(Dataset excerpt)
--- start ---

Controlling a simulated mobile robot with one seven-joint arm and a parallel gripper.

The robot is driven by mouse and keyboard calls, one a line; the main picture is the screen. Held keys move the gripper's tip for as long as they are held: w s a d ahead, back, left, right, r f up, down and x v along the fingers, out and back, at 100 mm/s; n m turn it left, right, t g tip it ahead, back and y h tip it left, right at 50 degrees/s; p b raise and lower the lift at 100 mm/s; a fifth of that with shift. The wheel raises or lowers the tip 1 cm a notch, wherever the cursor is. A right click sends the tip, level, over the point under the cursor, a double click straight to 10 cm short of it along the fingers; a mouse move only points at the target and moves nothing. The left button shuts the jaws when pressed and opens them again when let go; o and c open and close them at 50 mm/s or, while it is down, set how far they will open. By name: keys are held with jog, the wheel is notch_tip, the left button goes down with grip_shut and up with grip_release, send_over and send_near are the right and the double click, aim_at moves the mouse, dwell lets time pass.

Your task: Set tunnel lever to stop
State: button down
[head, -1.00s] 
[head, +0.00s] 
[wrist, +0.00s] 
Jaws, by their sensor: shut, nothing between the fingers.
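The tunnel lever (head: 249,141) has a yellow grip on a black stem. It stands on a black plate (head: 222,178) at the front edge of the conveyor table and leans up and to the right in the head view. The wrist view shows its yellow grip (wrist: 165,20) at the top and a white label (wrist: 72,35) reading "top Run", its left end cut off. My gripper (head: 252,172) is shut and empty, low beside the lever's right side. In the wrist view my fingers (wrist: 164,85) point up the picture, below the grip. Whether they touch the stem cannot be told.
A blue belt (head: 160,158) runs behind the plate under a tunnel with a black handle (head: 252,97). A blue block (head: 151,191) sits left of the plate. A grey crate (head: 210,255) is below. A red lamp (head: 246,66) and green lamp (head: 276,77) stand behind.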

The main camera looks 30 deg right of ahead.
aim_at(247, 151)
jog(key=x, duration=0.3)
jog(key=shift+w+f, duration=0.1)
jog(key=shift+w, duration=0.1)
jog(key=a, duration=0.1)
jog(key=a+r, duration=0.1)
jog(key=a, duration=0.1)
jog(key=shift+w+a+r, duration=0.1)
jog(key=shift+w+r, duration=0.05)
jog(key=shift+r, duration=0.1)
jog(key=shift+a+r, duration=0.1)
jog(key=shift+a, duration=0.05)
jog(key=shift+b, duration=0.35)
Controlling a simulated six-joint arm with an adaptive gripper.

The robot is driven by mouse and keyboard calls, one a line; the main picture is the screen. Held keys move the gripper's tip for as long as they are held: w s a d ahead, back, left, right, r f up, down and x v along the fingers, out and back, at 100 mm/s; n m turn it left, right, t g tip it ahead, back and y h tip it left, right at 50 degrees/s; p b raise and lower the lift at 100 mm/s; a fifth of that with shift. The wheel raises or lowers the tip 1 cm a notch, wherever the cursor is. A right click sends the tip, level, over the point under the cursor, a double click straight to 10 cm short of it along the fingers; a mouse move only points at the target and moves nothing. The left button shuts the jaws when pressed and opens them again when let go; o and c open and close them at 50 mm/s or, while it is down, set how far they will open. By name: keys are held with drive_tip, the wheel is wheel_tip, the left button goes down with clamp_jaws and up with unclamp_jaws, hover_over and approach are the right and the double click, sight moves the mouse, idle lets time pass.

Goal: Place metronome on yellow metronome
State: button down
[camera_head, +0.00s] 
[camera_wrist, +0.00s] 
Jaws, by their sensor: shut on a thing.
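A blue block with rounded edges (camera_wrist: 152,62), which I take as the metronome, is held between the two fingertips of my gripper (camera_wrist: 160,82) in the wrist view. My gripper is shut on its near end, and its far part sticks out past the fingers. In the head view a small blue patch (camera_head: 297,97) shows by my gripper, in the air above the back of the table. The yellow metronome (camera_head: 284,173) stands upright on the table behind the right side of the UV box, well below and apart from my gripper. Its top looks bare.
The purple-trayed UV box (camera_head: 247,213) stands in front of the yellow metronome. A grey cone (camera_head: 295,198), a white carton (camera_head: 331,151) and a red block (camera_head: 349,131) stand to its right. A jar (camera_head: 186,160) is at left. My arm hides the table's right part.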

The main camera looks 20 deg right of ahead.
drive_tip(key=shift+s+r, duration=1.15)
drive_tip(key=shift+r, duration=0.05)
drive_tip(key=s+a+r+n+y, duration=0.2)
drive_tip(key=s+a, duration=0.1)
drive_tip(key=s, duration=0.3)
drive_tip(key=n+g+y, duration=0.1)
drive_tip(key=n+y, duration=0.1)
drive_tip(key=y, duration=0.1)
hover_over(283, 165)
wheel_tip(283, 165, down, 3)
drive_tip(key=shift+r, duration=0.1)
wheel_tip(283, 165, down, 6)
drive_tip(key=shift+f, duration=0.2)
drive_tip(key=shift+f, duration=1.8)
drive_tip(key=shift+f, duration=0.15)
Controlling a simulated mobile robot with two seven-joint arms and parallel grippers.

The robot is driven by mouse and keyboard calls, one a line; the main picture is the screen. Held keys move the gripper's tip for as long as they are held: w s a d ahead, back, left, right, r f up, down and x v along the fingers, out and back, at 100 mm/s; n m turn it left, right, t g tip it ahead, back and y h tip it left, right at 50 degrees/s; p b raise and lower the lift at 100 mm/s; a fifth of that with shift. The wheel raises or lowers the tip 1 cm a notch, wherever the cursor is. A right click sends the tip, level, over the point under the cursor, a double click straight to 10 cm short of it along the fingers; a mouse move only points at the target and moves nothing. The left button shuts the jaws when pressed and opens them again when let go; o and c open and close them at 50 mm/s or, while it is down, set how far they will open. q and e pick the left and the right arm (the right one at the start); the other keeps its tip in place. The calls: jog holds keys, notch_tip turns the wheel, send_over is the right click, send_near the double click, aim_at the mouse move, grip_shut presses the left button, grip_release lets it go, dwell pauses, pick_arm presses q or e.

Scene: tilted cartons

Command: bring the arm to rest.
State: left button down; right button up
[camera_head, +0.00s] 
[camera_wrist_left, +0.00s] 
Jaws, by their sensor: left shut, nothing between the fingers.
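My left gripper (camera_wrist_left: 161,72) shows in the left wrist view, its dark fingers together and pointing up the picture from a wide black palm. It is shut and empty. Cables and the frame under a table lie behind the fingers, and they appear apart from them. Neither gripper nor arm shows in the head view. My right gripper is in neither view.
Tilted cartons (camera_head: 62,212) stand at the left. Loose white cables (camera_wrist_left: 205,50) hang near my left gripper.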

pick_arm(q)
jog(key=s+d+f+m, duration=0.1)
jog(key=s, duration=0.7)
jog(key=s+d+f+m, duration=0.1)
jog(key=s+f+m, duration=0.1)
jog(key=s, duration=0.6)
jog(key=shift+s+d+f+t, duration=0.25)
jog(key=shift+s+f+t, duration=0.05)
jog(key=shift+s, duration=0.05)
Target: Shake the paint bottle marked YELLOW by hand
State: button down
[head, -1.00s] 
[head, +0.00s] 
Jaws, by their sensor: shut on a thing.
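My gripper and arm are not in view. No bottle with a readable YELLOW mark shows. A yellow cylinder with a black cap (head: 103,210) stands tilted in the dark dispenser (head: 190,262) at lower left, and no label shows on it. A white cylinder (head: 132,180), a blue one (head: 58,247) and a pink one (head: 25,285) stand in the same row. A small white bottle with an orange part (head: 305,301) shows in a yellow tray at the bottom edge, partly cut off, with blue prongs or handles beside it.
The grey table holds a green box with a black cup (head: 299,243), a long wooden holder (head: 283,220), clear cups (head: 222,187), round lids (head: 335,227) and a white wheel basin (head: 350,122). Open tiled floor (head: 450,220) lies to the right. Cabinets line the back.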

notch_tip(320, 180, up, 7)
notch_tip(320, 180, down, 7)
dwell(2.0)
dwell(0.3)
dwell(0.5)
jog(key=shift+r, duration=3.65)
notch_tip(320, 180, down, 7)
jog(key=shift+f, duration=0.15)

--- end ---

### Exercise description
Set down each entry again, unchanged.

### Complete output
Controlling a simulated mobile robot with one seven-joint arm and a parallel gripper.

The robot is driven by mouse and keyboard calls, one a line; the main picture is the screen. Held keys move the gripper's tip for as long as they are held: w s a d ahead, back, left, right, r f up, down and x v along the fingers, out and back, at 100 mm/s; n m turn it left, right, t g tip it ahead, back and y h tip it left, right at 50 degrees/s; p b raise and lower the lift at 100 mm/s; a fifth of that with shift. The wheel raises or lowers the tip 1 cm a notch, wherever the cursor is. A right click sends the tip, level, over the point under the cursor, a double click straight to 10 cm short of it along the fingers; a mouse move only points at the target and moves nothing. The left button shuts the jaws when pressed and opens them again when let go; o and c open and close them at 50 mm/s or, while it is down, set how far they will open. By name: keys are held with jog, the wheel is notch_tip, the left button goes down with grip_shut and up with grip_release, send_over and send_near are the right and the double click, aim_at moves the mouse, dwell lets time pass.

Your task: Set tunnel lever to stop
State: button down
[head, -1.00s] 
[head, +0.00s] 
[wrist, +0.00s] 
Jaws, by their sensor: shut, nothing between the fingers.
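The tunnel lever (head: 249,141) has a yellow grip on a black stem. It stands on a black plate (head: 222,178) at the front edge of the conveyor table and leans up and to the right in the head view. The wrist view shows its yellow grip (wrist: 165,20) at the top and a white label (wrist: 72,35) reading "top Run", its left end cut off. My gripper (head: 252,172) is shut and empty, low beside the lever's right side. In the wrist view my fingers (wrist: 164,85) point up the picture, below the grip. Whether they touch the stem cannot be told.
A blue belt (head: 160,158) runs behind the plate under a tunnel with a black handle (head: 252,97). A blue block (head: 151,191) sits left of the plate. A grey crate (head: 210,255) is below. A red lamp (head: 246,66) and green lamp (head: 276,77) stand behind.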

The main camera looks 30 deg right of ahead.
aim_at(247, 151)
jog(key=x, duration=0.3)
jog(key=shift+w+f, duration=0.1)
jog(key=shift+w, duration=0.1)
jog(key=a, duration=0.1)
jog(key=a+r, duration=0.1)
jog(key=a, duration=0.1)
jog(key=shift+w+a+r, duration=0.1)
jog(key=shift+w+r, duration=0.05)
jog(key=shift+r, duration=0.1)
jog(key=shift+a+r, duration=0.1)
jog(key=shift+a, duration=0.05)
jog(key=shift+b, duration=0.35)
Controlling a simulated six-joint arm with an adaptive gripper.

The robot is driven by mouse and keyboard calls, one a line; the main picture is the screen. Held keys move the gripper's tip for as long as they are held: w s a d ahead, back, left, right, r f up, down and x v along the fingers, out and back, at 100 mm/s; n m turn it left, right, t g tip it ahead, back and y h tip it left, right at 50 degrees/s; p b raise and lower the lift at 100 mm/s; a fifth of that with shift. The wheel raises or lowers the tip 1 cm a notch, wherever the cursor is. A right click sends the tip, level, over the point under the cursor, a double click straight to 10 cm short of it along the fingers; a mouse move only points at the target and moves nothing. The left button shuts the jaws when pressed and opens them again when let go; o and c open and close them at 50 mm/s or, while it is down, set how far they will open. By name: keys are held with drive_tip, the wheel is wheel_tip, the left button goes down with clamp_jaws and up with unclamp_jaws, hover_over and approach are the right and the double click, sight moves the mouse, idle lets time pass.

Goal: Place metronome on yellow metronome
State: button down
[camera_head, +0.00s] 
[camera_wrist, +0.00s] 
Jaws, by their sensor: shut on a thing.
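A blue block with rounded edges (camera_wrist: 152,62), which I take as the metronome, is held between the two fingertips of my gripper (camera_wrist: 160,82) in the wrist view. My gripper is shut on its near end, and its far part sticks out past the fingers. In the head view a small blue patch (camera_head: 297,97) shows by my gripper, in the air above the back of the table. The yellow metronome (camera_head: 284,173) stands upright on the table behind the right side of the UV box, well below and apart from my gripper. Its top looks bare.
The purple-trayed UV box (camera_head: 247,213) stands in front of the yellow metronome. A grey cone (camera_head: 295,198), a white carton (camera_head: 331,151) and a red block (camera_head: 349,131) stand to its right. A jar (camera_head: 186,160) is at left. My arm hides the table's right part.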

The main camera looks 20 deg right of ahead.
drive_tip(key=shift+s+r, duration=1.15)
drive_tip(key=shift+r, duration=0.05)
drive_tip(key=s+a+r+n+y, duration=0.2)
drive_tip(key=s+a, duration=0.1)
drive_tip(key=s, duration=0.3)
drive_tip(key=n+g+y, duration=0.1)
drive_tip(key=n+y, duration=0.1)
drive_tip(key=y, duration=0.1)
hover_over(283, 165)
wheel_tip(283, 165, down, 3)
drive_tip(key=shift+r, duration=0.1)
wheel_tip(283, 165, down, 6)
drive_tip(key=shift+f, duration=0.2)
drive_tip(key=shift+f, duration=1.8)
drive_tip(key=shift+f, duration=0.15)
Controlling a simulated mobile robot with two seven-joint arms and parallel grippers.

The robot is driven by mouse and keyboard calls, one a line; the main picture is the screen. Held keys move the gripper's tip for as long as they are held: w s a d ahead, back, left, right, r f up, down and x v along the fingers, out and back, at 100 mm/s; n m turn it left, right, t g tip it ahead, back and y h tip it left, right at 50 degrees/s; p b raise and lower the lift at 100 mm/s; a fifth of that with shift. The wheel raises or lowers the tip 1 cm a notch, wherever the cursor is. A right click sends the tip, level, over the point under the cursor, a double click straight to 10 cm short of it along the fingers; a mouse move only points at the target and moves nothing. The left button shuts the jaws when pressed and opens them again when let go; o and c open and close them at 50 mm/s or, while it is down, set how far they will open. q and e pick the left and the right arm (the right one at the start); the other keeps its tip in place. The calls: jog holds keys, notch_tip turns the wheel, send_over is the right click, send_near the double click, aim_at the mouse move, grip_shut presses the left button, grip_release lets it go, dwell pauses, pick_arm presses q or e.

Scene: tilted cartons

Command: bring the arm to rest.
State: left button down; right button up
[camera_head, +0.00s] 
[camera_wrist_left, +0.00s] 
Jaws, by their sensor: left shut, nothing between the fingers.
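My left gripper (camera_wrist_left: 161,72) shows in the left wrist view, its dark fingers together and pointing up the picture from a wide black palm. It is shut and empty. Cables and the frame under a table lie behind the fingers, and they appear apart from them. Neither gripper nor arm shows in the head view. My right gripper is in neither view.
Tilted cartons (camera_head: 62,212) stand at the left. Loose white cables (camera_wrist_left: 205,50) hang near my left gripper.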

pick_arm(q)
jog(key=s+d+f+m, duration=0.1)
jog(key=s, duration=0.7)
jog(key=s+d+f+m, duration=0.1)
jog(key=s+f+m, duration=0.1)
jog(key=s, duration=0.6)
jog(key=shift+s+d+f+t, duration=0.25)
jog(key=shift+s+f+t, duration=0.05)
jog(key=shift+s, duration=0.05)
Target: Shake the paint bottle marked YELLOW by hand
State: button down
[head, -1.00s] 
[head, +0.00s] 
Jaws, by their sensor: shut on a thing.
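My gripper and arm are not in view. No bottle with a readable YELLOW mark shows. A yellow cylinder with a black cap (head: 103,210) stands tilted in the dark dispenser (head: 190,262) at lower left, and no label shows on it. A white cylinder (head: 132,180), a blue one (head: 58,247) and a pink one (head: 25,285) stand in the same row. A small white bottle with an orange part (head: 305,301) shows in a yellow tray at the bottom edge, partly cut off, with blue prongs or handles beside it.
The grey table holds a green box with a black cup (head: 299,243), a long wooden holder (head: 283,220), clear cups (head: 222,187), round lids (head: 335,227) and a white wheel basin (head: 350,122). Open tiled floor (head: 450,220) lies to the right. Cabinets line the back.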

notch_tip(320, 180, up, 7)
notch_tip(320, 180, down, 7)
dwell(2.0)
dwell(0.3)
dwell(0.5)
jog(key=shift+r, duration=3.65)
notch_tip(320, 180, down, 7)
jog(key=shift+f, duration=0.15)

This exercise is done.